The Structured Settlement Protection acts have been in effect for awhile now, so why do judges now find a need to refer to Independent Professional Advisors?

The judges have been seeing these transfer come through the courts on a regular basis and have noticed that there seems to be a pattern of question ability in the amounts. Not having the time or the resources to review each and every case thoroughly they have started using a clause in the structured settlement protection acts themselves, that allow for a third party review by a qualified Independent Professional Advisor. They have notice upon doing this the payee a lot of times comes back with a much different transfer price, when the deal is shopped to 3 other purchasers.

What an IPA originally started out was to just make sure the payee understood what he was selling,  how the math worked, and that they had their own best interests in mind. Now the Judges have seen these same IPA's as a tool to ensure that the payee s not being over charged, with out using court resources to do so.

Some states have gone so far as to make the purchasers of the structured settlement payments pay for the independent professional advisors, and most state have set a cap on the costs that can be charged for their service.

What does this mean to you the consumer? Well the judges have taken the liberty of protecting you one step further. There by taking their role as a consumer protector in the best interest to the next level.

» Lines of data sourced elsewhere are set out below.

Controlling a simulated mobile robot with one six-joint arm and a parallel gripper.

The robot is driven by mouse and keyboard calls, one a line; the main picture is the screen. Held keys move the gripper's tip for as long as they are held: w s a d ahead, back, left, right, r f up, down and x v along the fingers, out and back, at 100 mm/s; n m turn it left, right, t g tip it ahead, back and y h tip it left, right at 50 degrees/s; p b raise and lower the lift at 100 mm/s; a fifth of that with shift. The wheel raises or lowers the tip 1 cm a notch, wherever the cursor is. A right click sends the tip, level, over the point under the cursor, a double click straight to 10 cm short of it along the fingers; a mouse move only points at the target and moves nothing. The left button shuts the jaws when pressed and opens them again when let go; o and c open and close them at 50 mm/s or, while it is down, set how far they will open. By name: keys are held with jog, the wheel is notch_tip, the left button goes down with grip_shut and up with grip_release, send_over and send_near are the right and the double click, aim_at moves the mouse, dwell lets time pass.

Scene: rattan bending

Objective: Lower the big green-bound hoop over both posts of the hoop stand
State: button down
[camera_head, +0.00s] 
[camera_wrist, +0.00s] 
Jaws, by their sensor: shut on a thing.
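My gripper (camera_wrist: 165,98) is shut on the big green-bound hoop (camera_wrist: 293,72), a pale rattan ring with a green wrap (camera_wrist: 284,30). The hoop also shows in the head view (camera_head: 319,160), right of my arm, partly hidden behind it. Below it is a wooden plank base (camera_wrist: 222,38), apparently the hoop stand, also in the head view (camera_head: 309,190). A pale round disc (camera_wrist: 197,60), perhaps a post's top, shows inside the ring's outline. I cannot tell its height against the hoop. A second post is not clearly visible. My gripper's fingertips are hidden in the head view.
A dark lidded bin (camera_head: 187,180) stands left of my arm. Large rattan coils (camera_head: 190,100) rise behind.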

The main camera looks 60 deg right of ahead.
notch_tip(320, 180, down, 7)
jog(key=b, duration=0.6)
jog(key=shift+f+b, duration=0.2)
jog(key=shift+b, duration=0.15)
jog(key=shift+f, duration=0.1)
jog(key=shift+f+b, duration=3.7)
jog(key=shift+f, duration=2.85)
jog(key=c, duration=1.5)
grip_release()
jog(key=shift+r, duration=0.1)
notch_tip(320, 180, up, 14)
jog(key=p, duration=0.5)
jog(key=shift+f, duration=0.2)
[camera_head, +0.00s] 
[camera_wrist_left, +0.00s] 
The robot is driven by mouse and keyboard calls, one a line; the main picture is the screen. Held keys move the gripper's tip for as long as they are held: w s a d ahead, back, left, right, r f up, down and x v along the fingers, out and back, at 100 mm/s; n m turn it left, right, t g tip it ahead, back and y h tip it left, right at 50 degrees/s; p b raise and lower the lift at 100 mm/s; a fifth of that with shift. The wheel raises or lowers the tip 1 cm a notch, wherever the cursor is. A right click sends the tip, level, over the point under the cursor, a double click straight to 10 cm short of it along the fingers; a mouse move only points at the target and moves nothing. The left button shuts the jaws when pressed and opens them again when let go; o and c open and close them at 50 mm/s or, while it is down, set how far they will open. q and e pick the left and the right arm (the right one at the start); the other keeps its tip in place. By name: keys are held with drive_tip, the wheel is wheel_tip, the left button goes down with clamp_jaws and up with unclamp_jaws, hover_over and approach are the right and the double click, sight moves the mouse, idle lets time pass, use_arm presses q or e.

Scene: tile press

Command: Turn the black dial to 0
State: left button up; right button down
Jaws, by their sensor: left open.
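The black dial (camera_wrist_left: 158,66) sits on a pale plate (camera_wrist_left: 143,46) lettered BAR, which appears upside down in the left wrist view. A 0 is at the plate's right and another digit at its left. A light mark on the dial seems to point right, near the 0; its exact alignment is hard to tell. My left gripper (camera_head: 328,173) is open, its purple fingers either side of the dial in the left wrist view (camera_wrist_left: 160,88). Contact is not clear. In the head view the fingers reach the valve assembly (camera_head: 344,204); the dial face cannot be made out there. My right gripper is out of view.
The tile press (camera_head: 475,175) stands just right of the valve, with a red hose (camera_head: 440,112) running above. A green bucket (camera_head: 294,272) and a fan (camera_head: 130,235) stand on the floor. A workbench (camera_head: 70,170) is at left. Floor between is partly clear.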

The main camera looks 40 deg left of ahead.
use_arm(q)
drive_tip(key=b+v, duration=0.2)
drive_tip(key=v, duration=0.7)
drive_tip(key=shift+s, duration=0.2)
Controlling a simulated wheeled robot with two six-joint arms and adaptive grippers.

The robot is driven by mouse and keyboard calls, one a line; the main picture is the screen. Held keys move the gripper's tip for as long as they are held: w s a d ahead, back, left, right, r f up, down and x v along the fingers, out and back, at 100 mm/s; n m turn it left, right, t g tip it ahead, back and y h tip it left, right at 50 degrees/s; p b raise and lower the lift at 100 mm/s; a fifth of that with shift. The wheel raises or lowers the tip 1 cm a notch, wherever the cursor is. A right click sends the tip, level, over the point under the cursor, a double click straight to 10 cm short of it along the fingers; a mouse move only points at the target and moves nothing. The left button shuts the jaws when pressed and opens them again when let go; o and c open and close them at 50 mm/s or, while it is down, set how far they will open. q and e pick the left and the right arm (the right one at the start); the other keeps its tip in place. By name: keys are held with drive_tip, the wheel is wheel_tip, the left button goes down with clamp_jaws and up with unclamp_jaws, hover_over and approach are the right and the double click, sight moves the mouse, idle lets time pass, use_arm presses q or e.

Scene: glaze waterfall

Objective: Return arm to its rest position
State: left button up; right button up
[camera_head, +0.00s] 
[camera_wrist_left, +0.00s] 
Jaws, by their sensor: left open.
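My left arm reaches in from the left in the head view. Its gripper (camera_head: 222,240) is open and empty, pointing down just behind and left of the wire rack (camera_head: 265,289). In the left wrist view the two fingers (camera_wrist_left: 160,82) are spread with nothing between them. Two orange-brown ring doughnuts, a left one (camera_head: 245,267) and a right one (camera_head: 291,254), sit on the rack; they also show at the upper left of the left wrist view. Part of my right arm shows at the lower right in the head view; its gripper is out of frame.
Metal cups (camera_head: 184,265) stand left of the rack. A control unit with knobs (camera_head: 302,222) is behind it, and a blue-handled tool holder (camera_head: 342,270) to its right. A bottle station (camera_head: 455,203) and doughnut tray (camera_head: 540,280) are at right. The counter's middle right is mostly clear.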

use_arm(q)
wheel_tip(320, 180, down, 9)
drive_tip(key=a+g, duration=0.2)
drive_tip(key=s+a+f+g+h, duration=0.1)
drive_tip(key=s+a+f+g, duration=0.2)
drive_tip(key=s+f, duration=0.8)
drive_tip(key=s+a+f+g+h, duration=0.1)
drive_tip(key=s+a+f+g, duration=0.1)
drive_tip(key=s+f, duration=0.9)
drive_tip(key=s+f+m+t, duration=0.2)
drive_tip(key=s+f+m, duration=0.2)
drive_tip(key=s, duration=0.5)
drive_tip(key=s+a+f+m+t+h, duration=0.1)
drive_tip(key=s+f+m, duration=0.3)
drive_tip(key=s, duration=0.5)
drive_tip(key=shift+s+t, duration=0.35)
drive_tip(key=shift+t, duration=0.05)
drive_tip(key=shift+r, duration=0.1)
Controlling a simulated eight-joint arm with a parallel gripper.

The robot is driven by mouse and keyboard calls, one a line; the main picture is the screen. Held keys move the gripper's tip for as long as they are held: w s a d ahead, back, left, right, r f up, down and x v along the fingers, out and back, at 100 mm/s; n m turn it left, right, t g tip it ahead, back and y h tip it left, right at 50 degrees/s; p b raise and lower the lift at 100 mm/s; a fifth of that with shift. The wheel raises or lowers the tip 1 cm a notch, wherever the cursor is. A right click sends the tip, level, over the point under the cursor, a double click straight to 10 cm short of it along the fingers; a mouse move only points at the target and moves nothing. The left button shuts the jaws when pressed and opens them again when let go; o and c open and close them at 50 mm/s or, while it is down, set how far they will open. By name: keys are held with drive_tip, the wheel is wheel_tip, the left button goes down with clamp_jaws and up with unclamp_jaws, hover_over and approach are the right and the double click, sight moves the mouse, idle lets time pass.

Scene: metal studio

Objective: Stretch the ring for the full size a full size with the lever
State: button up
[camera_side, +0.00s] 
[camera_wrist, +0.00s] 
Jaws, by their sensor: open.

Judges typically do not like these transfers and if they could and have attempted in the past to flat out deny any and all transfers that come across their bench. As we know the court system relies on revenue from filed cases to keep its doors open, so flat out denial is not beneficial to their revenue stream. As many factoring companies have realized that simply avoiding certain judges and sometimes counties is the only solution.

With the implementation and usage of Independent Professional Advisors now allows the judges to feel they are protecting the consumer and rule on these transfer with a clear conscience, and although the factoring companies may have to spend a little more money they are still able to acquire deals in counties they had previously thought they would have to avoid.